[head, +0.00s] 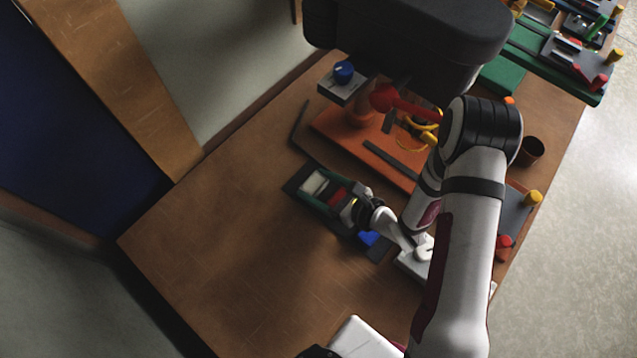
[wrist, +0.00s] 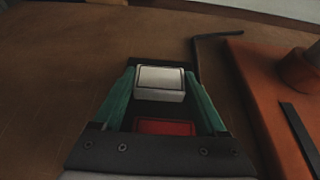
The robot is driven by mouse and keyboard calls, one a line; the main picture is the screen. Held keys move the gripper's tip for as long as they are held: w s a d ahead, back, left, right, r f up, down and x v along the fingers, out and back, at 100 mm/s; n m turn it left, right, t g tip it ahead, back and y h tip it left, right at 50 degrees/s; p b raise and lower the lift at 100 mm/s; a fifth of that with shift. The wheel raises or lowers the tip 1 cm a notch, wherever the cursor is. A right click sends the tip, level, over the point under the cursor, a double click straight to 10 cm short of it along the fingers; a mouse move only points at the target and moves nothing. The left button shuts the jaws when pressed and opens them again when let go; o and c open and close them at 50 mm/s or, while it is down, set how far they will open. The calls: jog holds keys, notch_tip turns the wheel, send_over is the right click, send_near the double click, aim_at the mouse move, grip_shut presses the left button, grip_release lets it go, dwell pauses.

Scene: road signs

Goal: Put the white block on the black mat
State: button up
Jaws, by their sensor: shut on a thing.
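The white block (head: 315,183) is at the far end of my gripper, over the far end of the black mat (head: 292,187). In the wrist view the white block (wrist: 160,82) sits between the two green fingers of my gripper (wrist: 160,90), which are shut on it. I cannot tell whether its underside touches the mat. A red block (head: 338,195) lies nearer my wrist, and it also shows between the fingers in the wrist view (wrist: 165,127). My gripper and wrist hide much of the mat.
A blue block (head: 370,238) lies by the near end of the mat. An orange board (head: 340,128) with parts on it stands behind, beside a thin black bent rod (head: 299,122). The table's left and front areas (head: 220,250) are clear.

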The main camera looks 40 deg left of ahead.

··········

_TASK GOAL_
Reproduce the material word for word. Any pictures should be left out of the copy.

_ANSWER BELOW_
[head, +0.00s] 
[wrist, +0.00s] 
The robot is driven by mouse and keyboard calls, one a line; the main picture is the screen. Held keys move the gripper's tip for as long as they are held: w s a d ahead, back, left, right, r f up, down and x v along the fingers, out and back, at 100 mm/s; n m turn it left, right, t g tip it ahead, back and y h tip it left, right at 50 degrees/s; p b raise and lower the lift at 100 mm/s; a fifth of that with shift. The wheel raises or lowers the tip 1 cm a notch, wherever the cursor is. A right click sends the tip, level, over the point under the cursor, a double click straight to 10 cm short of it along the fingers; a mouse move only points at the target and moves nothing. The left button shuts the jaws when pressed and opens them again when let go; o and c open and close them at 50 mm/s or, while it is down, set how far they will open. The calls: jog holds keys, notch_tip turns the wheel, send_over is the right click, send_near the double click, aim_at the mouse move, grip_shut presses the left button, grip_release lets it go, dwell pauses.

Scene: road signs

Goal: Put the white block on the black mat
State: button up
Jaws, by their sensor: shut on a thing.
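The white block (head: 315,183) is at the far end of my gripper, over the far end of the black mat (head: 292,187). In the wrist view the white block (wrist: 160,82) sits between the two green fingers of my gripper (wrist: 160,90), which are shut on it. I cannot tell whether its underside touches the mat. A red block (head: 338,195) lies nearer my wrist, and it also shows between the fingers in the wrist view (wrist: 165,127). My gripper and wrist hide much of the mat.
A blue block (head: 370,238) lies by the near end of the mat. An orange board (head: 340,128) with parts on it stands behind, beside a thin black bent rod (head: 299,122). The table's left and front areas (head: 220,250) are clear.

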The main camera looks 40 deg left of ahead.

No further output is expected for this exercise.